A solid, tightly designed campaign packaged alongside a sizeable multiplayer coop experience filled with its own progression system and extensive customization options already makes this game a bang for your buck. What makes it all the more impressive is that there is no reliance on predatory monetization. Every cool new cosmetic in the game can be acquired by simply just playing the game. And as of now, significant future updates such as more maps, missions, gear, enemy types, and even a dedicated horde mode will all be coming for free.

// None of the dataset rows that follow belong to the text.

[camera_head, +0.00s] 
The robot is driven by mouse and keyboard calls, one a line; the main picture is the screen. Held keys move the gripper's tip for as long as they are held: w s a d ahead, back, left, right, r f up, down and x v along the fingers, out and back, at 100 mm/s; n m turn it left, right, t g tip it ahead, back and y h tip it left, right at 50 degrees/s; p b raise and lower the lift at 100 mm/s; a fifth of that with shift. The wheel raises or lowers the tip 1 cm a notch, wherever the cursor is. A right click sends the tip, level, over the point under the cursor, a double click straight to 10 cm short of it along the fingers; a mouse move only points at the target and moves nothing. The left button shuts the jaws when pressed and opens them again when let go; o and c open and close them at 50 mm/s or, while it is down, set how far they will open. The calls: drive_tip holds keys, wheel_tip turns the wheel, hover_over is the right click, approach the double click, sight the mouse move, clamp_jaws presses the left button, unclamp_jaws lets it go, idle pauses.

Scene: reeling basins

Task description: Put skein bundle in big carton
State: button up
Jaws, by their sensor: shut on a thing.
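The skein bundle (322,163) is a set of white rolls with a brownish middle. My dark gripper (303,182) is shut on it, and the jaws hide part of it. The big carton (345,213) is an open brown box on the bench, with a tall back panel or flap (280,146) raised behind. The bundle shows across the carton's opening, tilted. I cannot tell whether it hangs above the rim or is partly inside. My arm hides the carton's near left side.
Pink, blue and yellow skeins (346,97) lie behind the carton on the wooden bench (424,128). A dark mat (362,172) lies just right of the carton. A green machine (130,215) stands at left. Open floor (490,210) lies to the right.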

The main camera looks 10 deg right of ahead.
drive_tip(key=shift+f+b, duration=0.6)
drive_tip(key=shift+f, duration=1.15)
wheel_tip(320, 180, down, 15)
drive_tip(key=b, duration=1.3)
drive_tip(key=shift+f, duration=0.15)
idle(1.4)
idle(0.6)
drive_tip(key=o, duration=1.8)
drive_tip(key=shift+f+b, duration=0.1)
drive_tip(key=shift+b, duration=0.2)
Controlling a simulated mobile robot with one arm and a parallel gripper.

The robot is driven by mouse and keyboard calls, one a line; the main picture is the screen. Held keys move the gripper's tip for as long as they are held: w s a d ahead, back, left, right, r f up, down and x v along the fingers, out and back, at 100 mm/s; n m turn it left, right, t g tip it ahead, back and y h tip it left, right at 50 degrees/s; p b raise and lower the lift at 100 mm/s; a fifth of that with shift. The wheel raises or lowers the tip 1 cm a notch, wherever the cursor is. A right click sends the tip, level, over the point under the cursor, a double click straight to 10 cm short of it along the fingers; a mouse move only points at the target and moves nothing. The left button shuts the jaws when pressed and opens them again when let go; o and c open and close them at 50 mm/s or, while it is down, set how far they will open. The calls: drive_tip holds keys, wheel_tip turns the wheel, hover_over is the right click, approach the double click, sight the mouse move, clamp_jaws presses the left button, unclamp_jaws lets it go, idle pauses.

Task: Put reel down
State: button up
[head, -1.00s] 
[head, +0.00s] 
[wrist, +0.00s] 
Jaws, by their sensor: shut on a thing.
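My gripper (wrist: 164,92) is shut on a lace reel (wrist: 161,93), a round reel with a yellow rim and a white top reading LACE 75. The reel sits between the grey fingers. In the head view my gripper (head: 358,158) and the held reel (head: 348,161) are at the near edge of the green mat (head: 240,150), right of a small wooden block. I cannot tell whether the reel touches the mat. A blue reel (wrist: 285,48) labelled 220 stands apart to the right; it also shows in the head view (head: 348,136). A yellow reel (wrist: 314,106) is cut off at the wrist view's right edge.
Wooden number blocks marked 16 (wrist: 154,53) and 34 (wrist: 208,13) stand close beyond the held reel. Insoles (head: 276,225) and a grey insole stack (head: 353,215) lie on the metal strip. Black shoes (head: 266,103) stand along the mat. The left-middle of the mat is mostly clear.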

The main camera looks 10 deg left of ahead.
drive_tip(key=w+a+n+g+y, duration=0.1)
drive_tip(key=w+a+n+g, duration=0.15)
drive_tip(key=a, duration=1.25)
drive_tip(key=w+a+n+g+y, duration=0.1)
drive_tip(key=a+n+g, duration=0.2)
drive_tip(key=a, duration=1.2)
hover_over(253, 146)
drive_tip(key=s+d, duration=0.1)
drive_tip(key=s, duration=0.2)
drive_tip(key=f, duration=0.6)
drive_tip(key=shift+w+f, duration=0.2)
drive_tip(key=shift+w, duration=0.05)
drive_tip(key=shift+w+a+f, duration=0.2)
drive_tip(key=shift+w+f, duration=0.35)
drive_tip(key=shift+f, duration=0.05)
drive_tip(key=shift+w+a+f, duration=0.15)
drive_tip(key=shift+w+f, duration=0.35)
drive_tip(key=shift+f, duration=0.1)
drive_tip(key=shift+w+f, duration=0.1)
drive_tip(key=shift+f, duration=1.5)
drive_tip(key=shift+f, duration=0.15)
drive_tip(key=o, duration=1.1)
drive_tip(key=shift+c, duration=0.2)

On paper, this type of game shouldn’t exist in today’s market. It’s a one and done purchase that can’t generate any more significant income for the developers through expansions or microtransactions. The campaign lasts 10 hours, the co-op mode only has 6 modes, and the PvP is about as barebones as it can be. But Space Marine 2 does something that cements itself as one of the year’s best: It’s an extremely fun time to be had.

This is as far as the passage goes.